# start of Material provided
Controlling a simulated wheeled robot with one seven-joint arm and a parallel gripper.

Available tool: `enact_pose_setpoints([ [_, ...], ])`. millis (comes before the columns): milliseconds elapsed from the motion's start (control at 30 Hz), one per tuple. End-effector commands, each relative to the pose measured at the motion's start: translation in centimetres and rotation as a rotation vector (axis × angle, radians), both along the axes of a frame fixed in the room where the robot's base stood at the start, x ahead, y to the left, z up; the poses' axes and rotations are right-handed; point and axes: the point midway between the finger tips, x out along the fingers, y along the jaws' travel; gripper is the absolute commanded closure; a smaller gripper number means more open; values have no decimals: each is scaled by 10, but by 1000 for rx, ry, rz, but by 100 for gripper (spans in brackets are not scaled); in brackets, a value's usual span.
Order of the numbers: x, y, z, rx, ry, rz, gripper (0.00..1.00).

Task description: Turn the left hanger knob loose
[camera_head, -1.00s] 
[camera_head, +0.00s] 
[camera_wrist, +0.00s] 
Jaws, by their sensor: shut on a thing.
# end of Material provided
# start of Material provided
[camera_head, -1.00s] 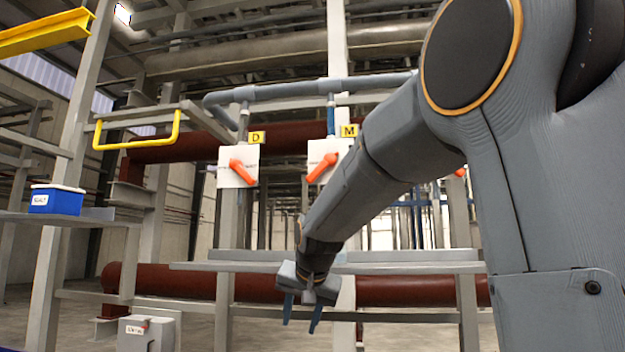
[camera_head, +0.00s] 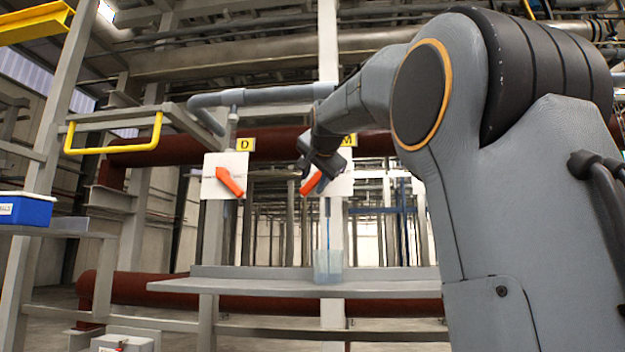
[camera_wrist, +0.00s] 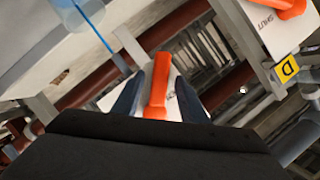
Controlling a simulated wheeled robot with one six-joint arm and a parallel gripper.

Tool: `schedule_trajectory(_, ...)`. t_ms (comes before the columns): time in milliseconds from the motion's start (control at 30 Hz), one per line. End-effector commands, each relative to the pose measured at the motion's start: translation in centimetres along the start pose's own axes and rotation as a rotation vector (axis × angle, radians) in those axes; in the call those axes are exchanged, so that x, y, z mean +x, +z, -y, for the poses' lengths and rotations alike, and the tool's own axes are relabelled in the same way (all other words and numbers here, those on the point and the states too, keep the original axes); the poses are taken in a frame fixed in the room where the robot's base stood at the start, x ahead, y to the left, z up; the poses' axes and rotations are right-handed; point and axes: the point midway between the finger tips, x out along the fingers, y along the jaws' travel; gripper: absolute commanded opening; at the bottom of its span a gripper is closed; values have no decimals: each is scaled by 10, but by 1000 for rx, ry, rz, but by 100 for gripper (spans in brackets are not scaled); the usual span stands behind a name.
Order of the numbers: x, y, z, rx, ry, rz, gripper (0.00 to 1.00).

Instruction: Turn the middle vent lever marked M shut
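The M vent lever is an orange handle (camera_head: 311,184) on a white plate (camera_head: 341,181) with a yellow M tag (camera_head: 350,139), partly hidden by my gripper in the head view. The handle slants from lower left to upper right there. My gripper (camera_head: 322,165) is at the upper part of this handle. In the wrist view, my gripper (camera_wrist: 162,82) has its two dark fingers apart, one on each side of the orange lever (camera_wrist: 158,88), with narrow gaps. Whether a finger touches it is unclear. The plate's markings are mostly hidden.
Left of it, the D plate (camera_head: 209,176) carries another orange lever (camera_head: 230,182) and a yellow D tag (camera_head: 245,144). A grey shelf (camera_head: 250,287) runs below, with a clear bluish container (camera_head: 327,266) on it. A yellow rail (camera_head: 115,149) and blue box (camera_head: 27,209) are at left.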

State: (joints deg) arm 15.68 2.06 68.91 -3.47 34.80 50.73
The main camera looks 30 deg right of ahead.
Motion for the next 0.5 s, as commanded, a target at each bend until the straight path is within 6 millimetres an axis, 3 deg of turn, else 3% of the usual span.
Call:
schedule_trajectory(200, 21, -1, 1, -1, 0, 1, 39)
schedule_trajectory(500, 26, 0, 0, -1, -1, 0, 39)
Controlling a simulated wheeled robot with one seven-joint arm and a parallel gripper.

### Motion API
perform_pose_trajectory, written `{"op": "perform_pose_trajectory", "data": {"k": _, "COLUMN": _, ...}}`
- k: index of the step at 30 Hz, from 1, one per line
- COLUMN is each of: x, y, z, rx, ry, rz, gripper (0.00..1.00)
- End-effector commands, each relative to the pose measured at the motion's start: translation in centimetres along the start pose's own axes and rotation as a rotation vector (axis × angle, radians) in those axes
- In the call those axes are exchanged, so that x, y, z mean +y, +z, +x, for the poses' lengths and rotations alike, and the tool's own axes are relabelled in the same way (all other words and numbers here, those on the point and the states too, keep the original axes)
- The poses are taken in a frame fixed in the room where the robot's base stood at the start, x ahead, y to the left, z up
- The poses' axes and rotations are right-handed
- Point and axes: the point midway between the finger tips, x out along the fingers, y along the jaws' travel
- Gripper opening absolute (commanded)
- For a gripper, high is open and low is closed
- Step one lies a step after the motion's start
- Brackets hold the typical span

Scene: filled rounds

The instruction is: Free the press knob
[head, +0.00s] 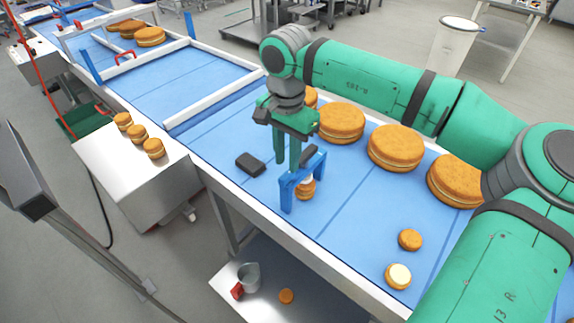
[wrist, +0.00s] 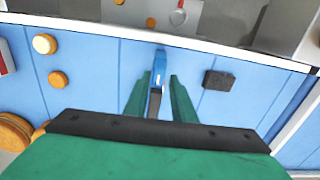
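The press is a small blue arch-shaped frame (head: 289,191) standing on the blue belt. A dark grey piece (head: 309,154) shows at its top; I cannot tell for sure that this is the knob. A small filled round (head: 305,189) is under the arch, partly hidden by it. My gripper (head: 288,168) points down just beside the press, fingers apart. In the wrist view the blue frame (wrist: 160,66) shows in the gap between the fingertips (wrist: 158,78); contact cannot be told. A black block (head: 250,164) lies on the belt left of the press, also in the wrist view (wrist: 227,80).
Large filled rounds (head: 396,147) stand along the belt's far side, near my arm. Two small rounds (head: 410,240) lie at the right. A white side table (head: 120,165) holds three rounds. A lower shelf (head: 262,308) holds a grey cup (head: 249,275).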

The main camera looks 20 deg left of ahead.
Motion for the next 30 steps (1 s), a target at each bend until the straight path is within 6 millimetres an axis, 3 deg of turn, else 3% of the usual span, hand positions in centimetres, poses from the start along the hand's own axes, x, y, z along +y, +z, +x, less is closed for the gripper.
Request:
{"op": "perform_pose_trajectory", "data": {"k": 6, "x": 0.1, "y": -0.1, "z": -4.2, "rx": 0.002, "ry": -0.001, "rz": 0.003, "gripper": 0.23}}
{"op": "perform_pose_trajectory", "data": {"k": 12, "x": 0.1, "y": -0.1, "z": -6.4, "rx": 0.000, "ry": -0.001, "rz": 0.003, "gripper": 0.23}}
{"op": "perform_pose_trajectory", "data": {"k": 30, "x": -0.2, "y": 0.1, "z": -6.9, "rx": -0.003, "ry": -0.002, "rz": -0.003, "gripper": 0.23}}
# end of Material provided
== Your instructions ==
Write out each line of the data that holds the string "looks".

== Problem solution ==
The main camera looks 30 deg right of ahead.
The main camera looks 20 deg left of ahead.

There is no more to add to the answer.